When we try again with exactly the same input, the problem does not occus, and it will result in a valid gvcf file, unfortunately this makes it hard to give you specific steps on how to reproduce.

We see this behaviour with on several different cluster and with multiple different input files.

aquaskyline commented 1 year ago

I tried but could not repeat the issue. I will leave the issue open in case anyone can provide more clues to the problem.

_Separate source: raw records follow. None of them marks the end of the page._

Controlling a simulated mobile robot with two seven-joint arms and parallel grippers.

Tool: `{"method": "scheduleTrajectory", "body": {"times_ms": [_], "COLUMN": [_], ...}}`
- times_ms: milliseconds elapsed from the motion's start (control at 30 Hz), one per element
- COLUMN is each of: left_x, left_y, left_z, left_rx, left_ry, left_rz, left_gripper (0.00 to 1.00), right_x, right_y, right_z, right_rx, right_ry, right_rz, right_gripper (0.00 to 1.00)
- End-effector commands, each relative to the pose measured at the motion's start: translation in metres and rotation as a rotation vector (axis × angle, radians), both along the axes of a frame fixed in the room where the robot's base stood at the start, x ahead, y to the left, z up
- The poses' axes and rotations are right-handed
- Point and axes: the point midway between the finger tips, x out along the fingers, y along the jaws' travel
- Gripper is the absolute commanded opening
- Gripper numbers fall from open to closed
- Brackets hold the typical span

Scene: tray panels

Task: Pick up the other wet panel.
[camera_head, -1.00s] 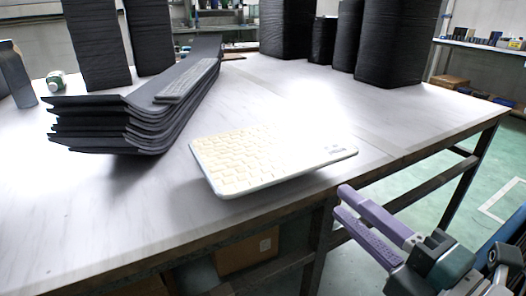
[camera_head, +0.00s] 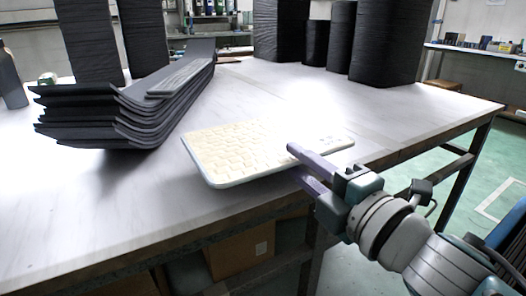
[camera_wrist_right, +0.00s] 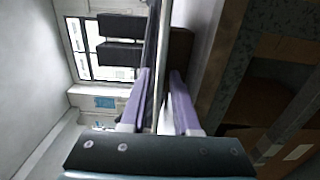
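A cream panel with a grid of raised blocks and a pale rim (camera_head: 235,155) lies at the table's front edge in the head view, its right end overhanging. My right gripper (camera_head: 294,162) is at its front right edge. One purple finger is above the panel and the other is lower, in front of the rim. In the right wrist view the fingers (camera_wrist_right: 160,75) stand apart on either side of a thin edge-on strip, which looks like the panel (camera_wrist_right: 162,40). Gaps seem to remain, so the gripper looks open. My left gripper is not in view.
The white table (camera_head: 90,225) has a stack of dark curved trays (camera_head: 115,120) at left, with a grey slab (camera_head: 180,78) on top. Tall black stacks (camera_head: 385,45) stand at the back. A cardboard box (camera_head: 240,250) is under the table. The table's right part is clear.

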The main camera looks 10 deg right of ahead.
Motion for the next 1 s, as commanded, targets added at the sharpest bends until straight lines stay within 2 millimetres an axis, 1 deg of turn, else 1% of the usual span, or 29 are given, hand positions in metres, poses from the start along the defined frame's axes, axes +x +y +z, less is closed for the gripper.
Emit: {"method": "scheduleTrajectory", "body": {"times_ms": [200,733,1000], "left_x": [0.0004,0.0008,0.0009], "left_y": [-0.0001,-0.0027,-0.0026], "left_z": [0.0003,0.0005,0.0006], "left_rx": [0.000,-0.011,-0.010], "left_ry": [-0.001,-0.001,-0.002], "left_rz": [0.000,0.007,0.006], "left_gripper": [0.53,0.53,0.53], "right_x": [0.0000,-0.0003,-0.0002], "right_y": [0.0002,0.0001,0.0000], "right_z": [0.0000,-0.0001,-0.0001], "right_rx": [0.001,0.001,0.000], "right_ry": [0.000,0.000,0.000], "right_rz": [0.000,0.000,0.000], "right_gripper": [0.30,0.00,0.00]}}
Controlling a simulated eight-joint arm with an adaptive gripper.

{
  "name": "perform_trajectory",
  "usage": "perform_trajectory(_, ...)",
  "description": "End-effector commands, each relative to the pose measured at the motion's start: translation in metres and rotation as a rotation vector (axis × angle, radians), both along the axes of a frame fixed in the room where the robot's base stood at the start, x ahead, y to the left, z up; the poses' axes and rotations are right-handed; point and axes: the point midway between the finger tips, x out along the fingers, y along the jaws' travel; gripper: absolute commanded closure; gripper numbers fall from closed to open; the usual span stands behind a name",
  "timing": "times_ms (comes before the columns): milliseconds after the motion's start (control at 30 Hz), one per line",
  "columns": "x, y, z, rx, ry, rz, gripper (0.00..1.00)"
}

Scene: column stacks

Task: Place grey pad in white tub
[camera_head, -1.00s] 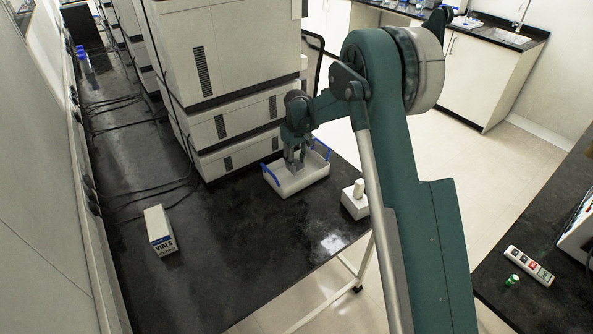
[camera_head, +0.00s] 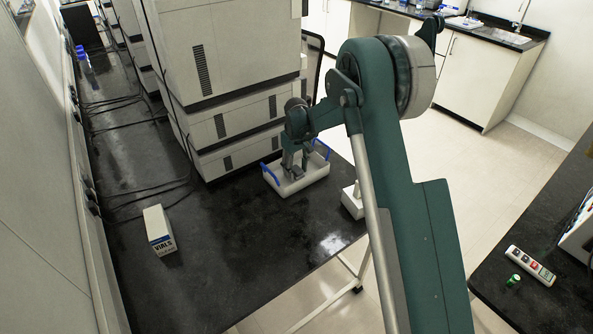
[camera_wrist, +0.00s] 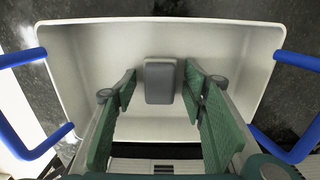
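The white tub (camera_head: 288,187) with blue handles stands on the black bench, in front of the stacked instruments. Its pale interior fills much of the wrist view (camera_wrist: 95,60). The grey pad (camera_wrist: 160,84) is inside the tub in the wrist view, seemingly at its floor, between my fingers. My gripper (camera_wrist: 160,79) is open, with green finger pads on either side of the pad and a visible gap on both sides. In the head view my gripper (camera_head: 294,172) reaches down into the tub.
Stacked white instruments (camera_head: 225,130) rise close behind the tub. A white block-like item (camera_head: 352,204) stands right of the tub, partly hidden by my arm. The front middle of the bench is clear.

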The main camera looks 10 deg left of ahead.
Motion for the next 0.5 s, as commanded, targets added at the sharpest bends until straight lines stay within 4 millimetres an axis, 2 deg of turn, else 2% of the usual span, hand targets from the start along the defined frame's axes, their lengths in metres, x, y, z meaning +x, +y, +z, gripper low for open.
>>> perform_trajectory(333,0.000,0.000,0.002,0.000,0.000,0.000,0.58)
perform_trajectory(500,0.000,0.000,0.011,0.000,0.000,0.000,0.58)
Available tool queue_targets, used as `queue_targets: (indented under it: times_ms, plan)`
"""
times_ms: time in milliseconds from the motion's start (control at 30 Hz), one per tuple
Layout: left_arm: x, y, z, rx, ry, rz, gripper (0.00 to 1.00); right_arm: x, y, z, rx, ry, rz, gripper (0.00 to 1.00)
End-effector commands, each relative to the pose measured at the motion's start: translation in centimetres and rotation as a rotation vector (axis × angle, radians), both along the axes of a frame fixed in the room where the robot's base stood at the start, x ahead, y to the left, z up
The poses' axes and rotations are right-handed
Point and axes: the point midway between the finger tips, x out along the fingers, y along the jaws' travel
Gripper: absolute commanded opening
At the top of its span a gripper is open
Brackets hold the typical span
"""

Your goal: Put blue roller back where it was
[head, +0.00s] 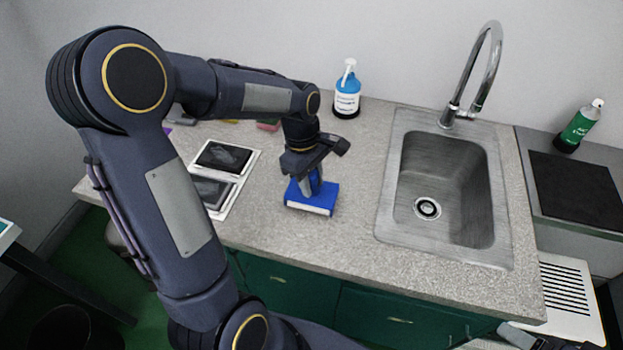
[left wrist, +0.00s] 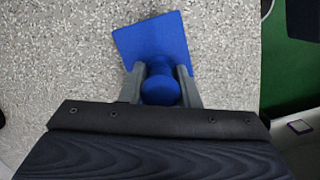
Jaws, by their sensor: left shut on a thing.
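The blue roller has a blue block-like base (head: 312,198) with a pale front edge, low at the counter near its front middle. My left gripper (head: 311,180) points down over it and is shut on its upright blue handle. In the left wrist view the round blue handle top (left wrist: 161,90) sits between the two fingers of the left gripper (left wrist: 160,85), with the flat blue base beyond them. I cannot tell whether the base touches the counter. My right gripper is not clearly seen; only part of an arm shows at the lower right.
The speckled counter (head: 345,170) is clear right of the roller up to the metal sink (head: 400,190). White-framed dark trays (head: 228,188) lie to the left. A blue bottle (head: 346,95) stands at the back. A green bottle (head: 580,127) stands by a dark plate (head: 578,190) at right.

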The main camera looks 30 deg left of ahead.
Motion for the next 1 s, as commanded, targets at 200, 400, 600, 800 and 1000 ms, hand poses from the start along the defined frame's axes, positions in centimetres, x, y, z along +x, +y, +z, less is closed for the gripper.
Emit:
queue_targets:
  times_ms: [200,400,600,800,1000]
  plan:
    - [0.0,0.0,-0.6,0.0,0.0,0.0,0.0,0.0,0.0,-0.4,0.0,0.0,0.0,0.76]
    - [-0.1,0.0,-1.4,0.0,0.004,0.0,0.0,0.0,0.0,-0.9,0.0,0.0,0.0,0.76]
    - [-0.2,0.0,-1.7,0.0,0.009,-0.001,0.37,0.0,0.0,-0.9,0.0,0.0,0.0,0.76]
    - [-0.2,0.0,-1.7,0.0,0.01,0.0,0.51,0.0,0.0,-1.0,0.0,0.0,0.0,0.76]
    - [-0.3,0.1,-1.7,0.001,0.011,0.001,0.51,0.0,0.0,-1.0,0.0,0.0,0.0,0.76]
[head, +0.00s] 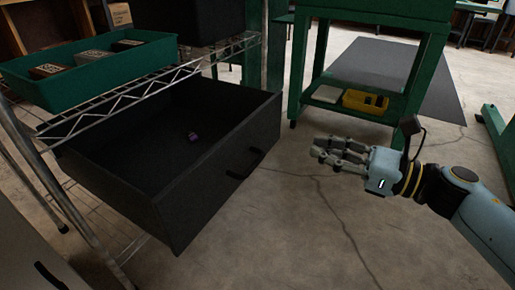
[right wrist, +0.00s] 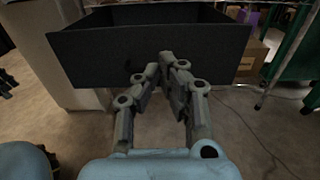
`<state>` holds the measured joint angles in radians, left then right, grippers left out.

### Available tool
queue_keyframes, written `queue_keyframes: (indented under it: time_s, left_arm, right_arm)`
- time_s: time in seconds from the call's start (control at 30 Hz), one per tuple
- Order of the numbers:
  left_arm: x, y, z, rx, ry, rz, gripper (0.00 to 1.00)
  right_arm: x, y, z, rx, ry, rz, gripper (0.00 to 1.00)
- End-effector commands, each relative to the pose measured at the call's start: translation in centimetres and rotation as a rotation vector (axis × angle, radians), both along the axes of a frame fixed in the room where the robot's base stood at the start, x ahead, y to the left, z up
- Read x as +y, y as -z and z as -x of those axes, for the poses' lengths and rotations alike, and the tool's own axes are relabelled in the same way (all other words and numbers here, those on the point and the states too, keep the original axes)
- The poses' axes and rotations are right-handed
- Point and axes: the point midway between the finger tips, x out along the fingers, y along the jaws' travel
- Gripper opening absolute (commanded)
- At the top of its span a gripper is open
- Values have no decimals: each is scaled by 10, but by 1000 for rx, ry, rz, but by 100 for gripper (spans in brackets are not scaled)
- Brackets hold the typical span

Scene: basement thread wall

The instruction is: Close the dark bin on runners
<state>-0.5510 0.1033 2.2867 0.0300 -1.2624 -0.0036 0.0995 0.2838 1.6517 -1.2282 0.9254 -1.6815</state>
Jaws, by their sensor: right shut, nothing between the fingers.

Goatofmountain commented 1 year ago

Hello, It seems like input/output problem in Clair3. I get same problem in my data when I run Clair3 as bellow: run_clair3.sh --bam_fn=$1 --ref_fn=myreference.fa --threads=100 --model_path=/home/KT/Clair3-main/models/r941_prom_hac_g360+g422_1235 --platform=ont --output=$2

After I reduced the number of threads in the program, the results outputted on the same data no longer showed similar errors. run_clair3.sh --bam_fn=$1 --ref_fn=myreference.fa --threads=8--model_path=/home/KT/Clair3-main/models/r941_prom_hac_g360+g422_1235 --platform=ont --output=$2

I speculate that the cause of this error may be related to multi-threaded output.

One can use “pysam.VariantFile” for vcf Scan to find whether and where the target vcf have such format errors. import pysam vcf_file1 = pysam.VariantFile(YourVCF, 'r') Test = [record for record in vcf_file1] \

I hope this helps, KT

aquaskyline commented 1 year ago

Could you please try running taskset -c 1 nproc in your environment (must be the same as where you run Clair3) and let me know the result?

Goatofmountain commented 1 year ago

Here is the result: taskset -c 1 nproc 1

aquaskyline commented 1 year ago

Till Oct 25th, we are still unable to repeat the problem. As a side note, to resolve messy newlines in GVCF output, reducing '--threads' is a good rule of thumb.